When the fox takes over Naruto his eyes turn red and he grows claws. It takes time for the beast to take over. As Naruto loses more control, a red bubbling aura forms around his body resembling a fox. The aura grows tails, each tail is a step further from the original Naruto and a step closer to the monster, a step closer to destruction. The greater the rage, grief, and fear, the more tails he grows. The only thing that can pull him out of these episodes are his loved ones.

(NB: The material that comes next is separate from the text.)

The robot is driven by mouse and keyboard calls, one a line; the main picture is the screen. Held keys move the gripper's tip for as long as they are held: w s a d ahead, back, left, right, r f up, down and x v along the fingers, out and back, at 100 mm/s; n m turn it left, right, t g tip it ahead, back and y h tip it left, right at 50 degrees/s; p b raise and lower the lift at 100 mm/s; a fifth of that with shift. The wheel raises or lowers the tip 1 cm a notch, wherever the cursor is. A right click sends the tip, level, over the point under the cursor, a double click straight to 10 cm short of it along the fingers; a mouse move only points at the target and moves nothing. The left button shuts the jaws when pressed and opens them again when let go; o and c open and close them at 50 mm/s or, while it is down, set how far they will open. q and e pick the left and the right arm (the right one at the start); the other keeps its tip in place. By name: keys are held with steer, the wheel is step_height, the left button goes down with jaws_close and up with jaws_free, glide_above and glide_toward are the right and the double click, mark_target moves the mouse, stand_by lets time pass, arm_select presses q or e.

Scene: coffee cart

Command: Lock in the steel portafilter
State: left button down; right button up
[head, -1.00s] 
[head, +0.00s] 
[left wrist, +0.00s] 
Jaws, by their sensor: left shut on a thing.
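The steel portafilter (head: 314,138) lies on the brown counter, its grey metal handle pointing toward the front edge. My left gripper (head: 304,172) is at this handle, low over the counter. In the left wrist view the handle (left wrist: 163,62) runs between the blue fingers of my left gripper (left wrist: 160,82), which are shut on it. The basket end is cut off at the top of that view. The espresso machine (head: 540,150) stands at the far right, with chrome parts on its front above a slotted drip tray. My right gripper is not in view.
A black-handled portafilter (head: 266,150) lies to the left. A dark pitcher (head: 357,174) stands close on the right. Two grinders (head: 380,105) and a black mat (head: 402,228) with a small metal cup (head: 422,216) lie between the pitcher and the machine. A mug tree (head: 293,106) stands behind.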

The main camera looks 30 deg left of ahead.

I am watching a Youtube video in my bedroom that I share with my brother, PJ. I’m a freshman in high school and PJ is a junior. I hear someone unlock the front door. It’s PJ. He sits next to me in silence and waits for me to acknowledge him, but I refuse to even look at him. From my peripheral I can tell his hood is wrapped around his skull, his denim jacket draped over one shoulder and the rest slanted across his back. His red cargo pants are frayed at the end and dirtied with sharpie marks and pen ink. There are words scrawled all over his white sneakers that are decorated with pen drawn flowers and phrases and questions like “Why?” and “Fuck You.” After a few minutes of silence he started speaking. You gotta under- stand man. It’s the layers. There’s layers to this shit man. It’s the theatrics of this all, because there’s this one puppet, but it’s being controlled by another and you don’t know man there’s a sex trafficking ring going on in our school and Mr. McEvoy is running it, man. You don’t see this shit man. No one sees this shit. No one... I remember the scowl that spread over my face. I hated his pretentious nonsense. What was wrong with him? What happened to the brother I once loved? Suddenly the room was silent. I turned to him and saw tears streaming down his face, but no sobs, just a clear, quiet river running down his sallow cheeks. He started again, The world is so beautiful. Don’t you get it Carlos? Don’t you see it? This world is just so beautiful... Then as if possessed by another person he jumped out of the spell and began laughing. I was afraid. Something told me to reach out and comfort him, but I was too afraid. He seemed like a stranger to me. I turned away and pretended like he wasn’t there. Hello? Hello? You listening? He snapped his fingers in my face. I didn’t turn. Fuck this I’m out.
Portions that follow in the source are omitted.